━━━━━ RECORDED INFORMATION ━━━━━
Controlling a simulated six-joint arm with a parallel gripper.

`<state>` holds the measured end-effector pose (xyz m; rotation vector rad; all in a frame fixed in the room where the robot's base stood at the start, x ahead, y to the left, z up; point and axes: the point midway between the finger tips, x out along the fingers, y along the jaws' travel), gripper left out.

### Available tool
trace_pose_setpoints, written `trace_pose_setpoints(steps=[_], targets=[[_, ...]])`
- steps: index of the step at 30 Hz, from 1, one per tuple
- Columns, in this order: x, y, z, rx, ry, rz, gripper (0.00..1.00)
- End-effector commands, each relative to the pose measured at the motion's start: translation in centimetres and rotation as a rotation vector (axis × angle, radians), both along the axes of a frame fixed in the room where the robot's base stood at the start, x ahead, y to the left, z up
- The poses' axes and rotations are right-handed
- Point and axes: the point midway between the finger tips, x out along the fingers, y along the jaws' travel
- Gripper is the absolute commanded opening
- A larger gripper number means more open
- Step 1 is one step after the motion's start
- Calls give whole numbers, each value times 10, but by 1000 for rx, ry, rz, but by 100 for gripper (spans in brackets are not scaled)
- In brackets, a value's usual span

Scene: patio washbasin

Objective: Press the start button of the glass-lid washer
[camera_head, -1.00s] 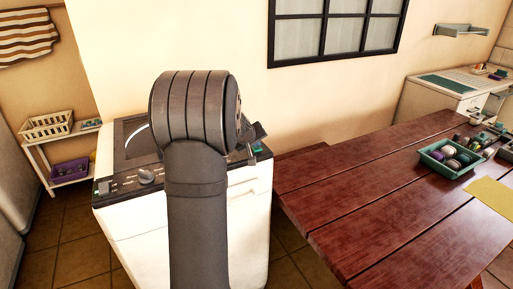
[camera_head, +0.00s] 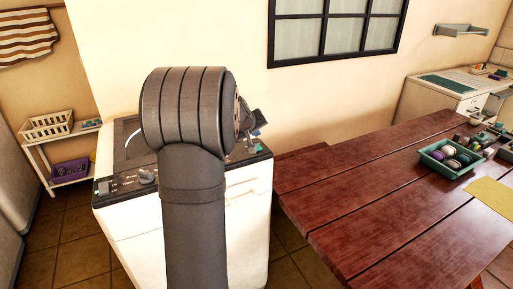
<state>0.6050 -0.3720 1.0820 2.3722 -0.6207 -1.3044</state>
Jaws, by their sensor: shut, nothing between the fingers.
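The white washer (camera_head: 235,235) stands in the middle, with a dark top and a lid (camera_head: 128,132) partly visible left of my arm. Its dark control panel (camera_head: 120,184) runs along the front top edge, with a round grey knob (camera_head: 147,176) and a small green patch (camera_head: 103,188) at the left end. My arm crosses in front and hides the panel's middle. My gripper (camera_head: 257,120) shows only as a small dark part beyond the arm, above the panel's right end; it looks shut and empty. Its fingertips are mostly hidden, and I cannot tell whether they touch the panel. I cannot make out the start button.
A dark red slatted table (camera_head: 400,200) and bench (camera_head: 300,170) stand to the right. The table bears a green tray (camera_head: 425,160) of rounded items and a yellow cloth (camera_head: 492,195). A shelf with a cream basket (camera_head: 46,126) and purple bin (camera_head: 70,171) is at left.

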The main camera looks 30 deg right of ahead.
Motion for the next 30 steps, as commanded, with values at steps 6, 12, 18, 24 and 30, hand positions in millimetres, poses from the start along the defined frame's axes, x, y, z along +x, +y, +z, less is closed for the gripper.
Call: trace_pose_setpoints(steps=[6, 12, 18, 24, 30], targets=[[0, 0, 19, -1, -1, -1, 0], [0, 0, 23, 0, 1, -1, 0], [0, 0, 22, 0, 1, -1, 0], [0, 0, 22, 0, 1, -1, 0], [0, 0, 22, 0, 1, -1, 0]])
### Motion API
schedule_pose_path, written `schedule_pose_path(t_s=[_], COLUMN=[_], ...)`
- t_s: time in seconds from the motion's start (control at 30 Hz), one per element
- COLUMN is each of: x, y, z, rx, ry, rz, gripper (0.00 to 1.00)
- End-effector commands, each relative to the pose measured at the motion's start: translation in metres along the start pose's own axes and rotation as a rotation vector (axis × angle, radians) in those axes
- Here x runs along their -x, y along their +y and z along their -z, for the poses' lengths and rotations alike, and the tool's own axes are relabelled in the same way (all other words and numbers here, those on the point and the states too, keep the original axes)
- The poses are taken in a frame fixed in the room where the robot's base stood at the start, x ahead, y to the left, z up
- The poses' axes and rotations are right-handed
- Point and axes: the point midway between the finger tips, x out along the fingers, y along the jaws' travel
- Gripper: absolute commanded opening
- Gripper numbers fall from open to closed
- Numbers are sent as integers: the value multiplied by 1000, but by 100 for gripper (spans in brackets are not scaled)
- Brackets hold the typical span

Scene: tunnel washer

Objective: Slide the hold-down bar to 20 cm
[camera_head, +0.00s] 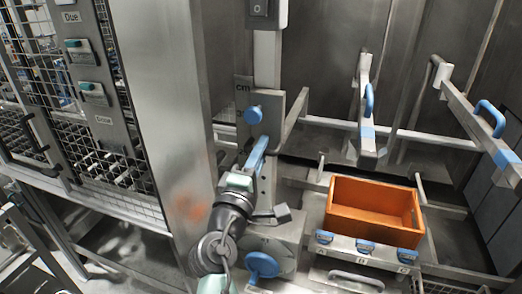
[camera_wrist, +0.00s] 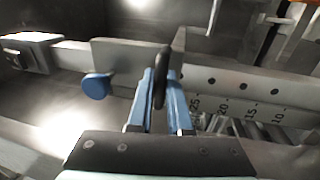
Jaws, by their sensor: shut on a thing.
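The hold-down bar's metal carriage (camera_head: 269,132) sits on an upright post marked "cm" in the head view. A blue round knob (camera_head: 254,113) projects from it. The carriage plate (camera_wrist: 117,52) and its blue knob (camera_wrist: 97,86) also show in the wrist view. My gripper (camera_head: 262,147) reaches up to the carriage from below. In the wrist view my gripper (camera_wrist: 161,78) is shut on a narrow dark handle (camera_wrist: 160,90) at the carriage. The scale (camera_wrist: 235,105) shows 25, 20, 15 and 10; the plate's near edge appears close to 25. The exact reading is unclear.
A lower blue knob (camera_head: 262,265) is near my arm. A mesh cabinet (camera_head: 105,165) stands at left.

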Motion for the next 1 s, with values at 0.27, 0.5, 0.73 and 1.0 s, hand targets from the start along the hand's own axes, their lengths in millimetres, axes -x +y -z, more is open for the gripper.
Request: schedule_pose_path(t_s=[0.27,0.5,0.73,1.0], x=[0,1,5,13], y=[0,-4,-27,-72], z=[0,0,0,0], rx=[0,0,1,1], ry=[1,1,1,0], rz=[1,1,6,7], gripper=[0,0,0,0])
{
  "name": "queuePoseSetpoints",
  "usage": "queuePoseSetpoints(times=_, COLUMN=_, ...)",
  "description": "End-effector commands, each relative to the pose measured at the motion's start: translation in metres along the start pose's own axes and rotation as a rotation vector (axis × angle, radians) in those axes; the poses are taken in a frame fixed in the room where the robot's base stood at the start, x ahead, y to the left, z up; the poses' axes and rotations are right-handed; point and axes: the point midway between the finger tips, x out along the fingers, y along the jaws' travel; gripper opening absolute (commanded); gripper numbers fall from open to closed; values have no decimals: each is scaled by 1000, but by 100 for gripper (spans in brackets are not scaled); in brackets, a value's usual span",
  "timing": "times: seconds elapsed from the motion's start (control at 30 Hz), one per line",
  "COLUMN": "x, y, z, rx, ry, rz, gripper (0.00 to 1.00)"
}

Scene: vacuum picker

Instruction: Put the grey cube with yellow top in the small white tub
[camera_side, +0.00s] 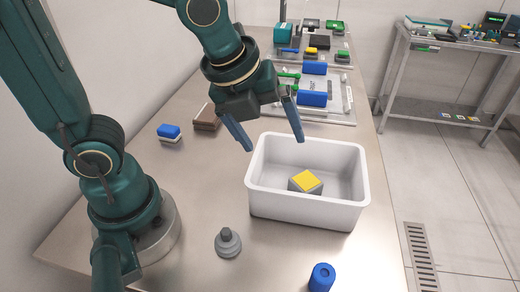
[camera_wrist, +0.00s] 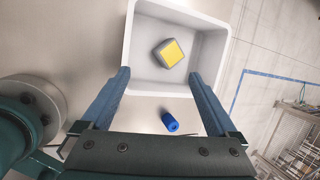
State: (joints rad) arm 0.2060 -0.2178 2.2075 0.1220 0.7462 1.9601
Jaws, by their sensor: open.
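The grey cube with a yellow top (camera_side: 306,182) lies on the floor of the small white tub (camera_side: 307,212), turned at an angle to its walls. In the wrist view the cube (camera_wrist: 170,53) is inside the tub (camera_wrist: 142,79), clear of the walls. My gripper (camera_side: 275,146) is open and empty, above the tub's left rear side in the side view. Its two blue fingers are spread wide apart. In the wrist view the gripper (camera_wrist: 159,72) shows the cube beyond and between its fingertips. The fingers do not touch the cube.
A blue cylinder (camera_side: 322,277) stands in front of the tub, and a grey knobbed piece (camera_side: 228,243) stands to its left front. A blue-and-white block (camera_side: 169,132) and a brown block (camera_side: 207,118) lie left behind. Trays with several parts (camera_side: 340,104) fill the back.

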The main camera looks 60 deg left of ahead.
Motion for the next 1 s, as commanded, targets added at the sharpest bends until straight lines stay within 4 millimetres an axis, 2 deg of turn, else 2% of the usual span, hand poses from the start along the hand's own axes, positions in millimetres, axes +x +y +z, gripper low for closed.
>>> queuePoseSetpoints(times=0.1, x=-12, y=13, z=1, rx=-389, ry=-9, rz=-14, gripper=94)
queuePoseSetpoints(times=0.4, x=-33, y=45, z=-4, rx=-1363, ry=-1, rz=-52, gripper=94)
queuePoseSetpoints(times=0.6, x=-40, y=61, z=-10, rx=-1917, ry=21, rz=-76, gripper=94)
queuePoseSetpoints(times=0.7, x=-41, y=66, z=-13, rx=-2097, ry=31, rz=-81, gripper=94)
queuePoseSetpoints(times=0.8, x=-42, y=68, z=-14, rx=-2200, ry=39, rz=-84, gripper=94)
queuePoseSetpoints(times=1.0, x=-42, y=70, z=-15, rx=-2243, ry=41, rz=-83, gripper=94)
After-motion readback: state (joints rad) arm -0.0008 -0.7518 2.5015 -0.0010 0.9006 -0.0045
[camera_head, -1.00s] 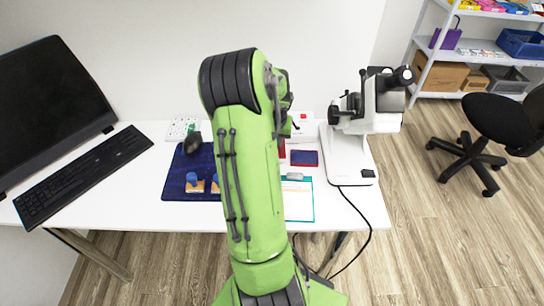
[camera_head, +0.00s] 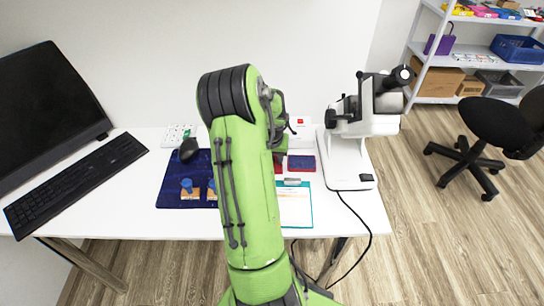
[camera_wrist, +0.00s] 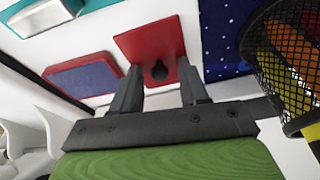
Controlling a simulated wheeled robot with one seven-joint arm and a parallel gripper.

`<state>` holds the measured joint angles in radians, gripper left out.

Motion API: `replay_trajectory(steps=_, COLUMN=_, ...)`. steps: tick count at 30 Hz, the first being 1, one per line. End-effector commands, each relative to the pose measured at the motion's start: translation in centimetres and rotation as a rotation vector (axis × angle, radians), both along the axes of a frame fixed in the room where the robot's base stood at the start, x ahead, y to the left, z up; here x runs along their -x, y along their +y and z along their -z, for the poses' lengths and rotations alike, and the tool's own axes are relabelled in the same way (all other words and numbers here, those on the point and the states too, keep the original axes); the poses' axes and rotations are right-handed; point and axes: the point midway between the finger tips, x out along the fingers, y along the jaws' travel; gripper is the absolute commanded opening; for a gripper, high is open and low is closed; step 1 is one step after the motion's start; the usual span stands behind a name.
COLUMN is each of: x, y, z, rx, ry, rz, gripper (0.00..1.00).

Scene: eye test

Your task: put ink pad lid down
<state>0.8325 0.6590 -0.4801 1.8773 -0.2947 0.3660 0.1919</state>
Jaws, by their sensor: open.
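The red ink pad lid (camera_wrist: 148,42) shows in the wrist view ahead of and between my fingertips, apparently flat on the white table. A dark patch lies on it near the fingertips. My gripper (camera_wrist: 160,66) is open, its fingers spread near the lid's close edge; I cannot tell whether they touch it. In the head view only a red sliver of the lid (camera_head: 278,166) shows beside my arm, which hides most of the gripper. The ink pad (camera_wrist: 84,77), with a blue-purple face and red rim, lies left of the lid. It also shows in the head view (camera_head: 301,163).
A black mesh cup (camera_wrist: 275,60) is close on the right in the wrist view. A teal clipboard (camera_head: 296,207) lies in front of the pad; a white microscope (camera_head: 345,160) stands right.

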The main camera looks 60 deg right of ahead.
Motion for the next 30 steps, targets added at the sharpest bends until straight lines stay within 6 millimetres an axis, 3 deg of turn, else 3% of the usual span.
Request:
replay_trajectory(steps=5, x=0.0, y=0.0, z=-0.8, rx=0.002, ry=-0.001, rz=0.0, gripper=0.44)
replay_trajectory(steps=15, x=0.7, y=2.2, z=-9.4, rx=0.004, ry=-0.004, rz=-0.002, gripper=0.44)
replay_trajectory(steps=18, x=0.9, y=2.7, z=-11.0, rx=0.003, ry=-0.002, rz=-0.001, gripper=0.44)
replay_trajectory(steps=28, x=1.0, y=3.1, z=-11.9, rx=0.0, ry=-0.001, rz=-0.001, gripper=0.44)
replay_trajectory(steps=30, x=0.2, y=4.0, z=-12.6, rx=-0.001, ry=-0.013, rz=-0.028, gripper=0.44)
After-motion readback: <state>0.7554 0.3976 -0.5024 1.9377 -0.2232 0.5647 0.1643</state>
━━━━━
* **WORK TO BE COMPLETED**
Copy every line of the listing that contains the word "more".

* **COMPLETE RESPONSE**
- A larger gripper number means more open
Motion for the next 1 s, with values at 0.27, 0.5, 0.73 and 1.0 s, hand targets from the start along the hand's own axes, their lengths in millimetres, axes -x +y -z, more is open for the gripper.

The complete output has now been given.